**Exercise goal**
Count every line in the entries that contains "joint". Report that count alone.

**Information provided**
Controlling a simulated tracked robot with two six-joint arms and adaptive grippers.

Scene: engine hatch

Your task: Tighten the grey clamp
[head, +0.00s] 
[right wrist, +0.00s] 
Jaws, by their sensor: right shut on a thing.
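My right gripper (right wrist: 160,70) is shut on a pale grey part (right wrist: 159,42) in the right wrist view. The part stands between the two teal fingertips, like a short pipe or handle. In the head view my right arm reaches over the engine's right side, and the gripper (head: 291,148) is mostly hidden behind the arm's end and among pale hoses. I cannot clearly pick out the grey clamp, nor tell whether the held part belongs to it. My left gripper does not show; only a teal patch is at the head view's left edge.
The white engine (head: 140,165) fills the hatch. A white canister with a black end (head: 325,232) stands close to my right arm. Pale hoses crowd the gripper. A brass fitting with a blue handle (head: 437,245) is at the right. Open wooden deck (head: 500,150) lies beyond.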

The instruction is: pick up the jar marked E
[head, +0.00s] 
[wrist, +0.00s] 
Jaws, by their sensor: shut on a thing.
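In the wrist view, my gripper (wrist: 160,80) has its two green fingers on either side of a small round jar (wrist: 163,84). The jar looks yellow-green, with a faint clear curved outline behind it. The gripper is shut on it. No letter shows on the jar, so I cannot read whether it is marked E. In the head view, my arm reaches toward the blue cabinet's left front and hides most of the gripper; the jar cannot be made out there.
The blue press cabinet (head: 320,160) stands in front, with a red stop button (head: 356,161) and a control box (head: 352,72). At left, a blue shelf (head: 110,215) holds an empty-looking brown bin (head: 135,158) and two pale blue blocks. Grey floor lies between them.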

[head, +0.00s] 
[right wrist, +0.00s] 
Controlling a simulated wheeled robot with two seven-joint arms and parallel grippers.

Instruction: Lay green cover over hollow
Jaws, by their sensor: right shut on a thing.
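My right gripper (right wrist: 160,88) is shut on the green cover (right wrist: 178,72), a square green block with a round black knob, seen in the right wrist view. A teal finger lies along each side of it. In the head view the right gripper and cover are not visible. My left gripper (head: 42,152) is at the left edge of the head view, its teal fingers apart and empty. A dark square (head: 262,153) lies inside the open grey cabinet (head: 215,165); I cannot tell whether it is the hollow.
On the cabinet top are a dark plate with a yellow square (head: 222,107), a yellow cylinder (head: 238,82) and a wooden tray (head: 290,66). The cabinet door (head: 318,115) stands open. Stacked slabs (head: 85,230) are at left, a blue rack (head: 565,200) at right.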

**Finished task**
2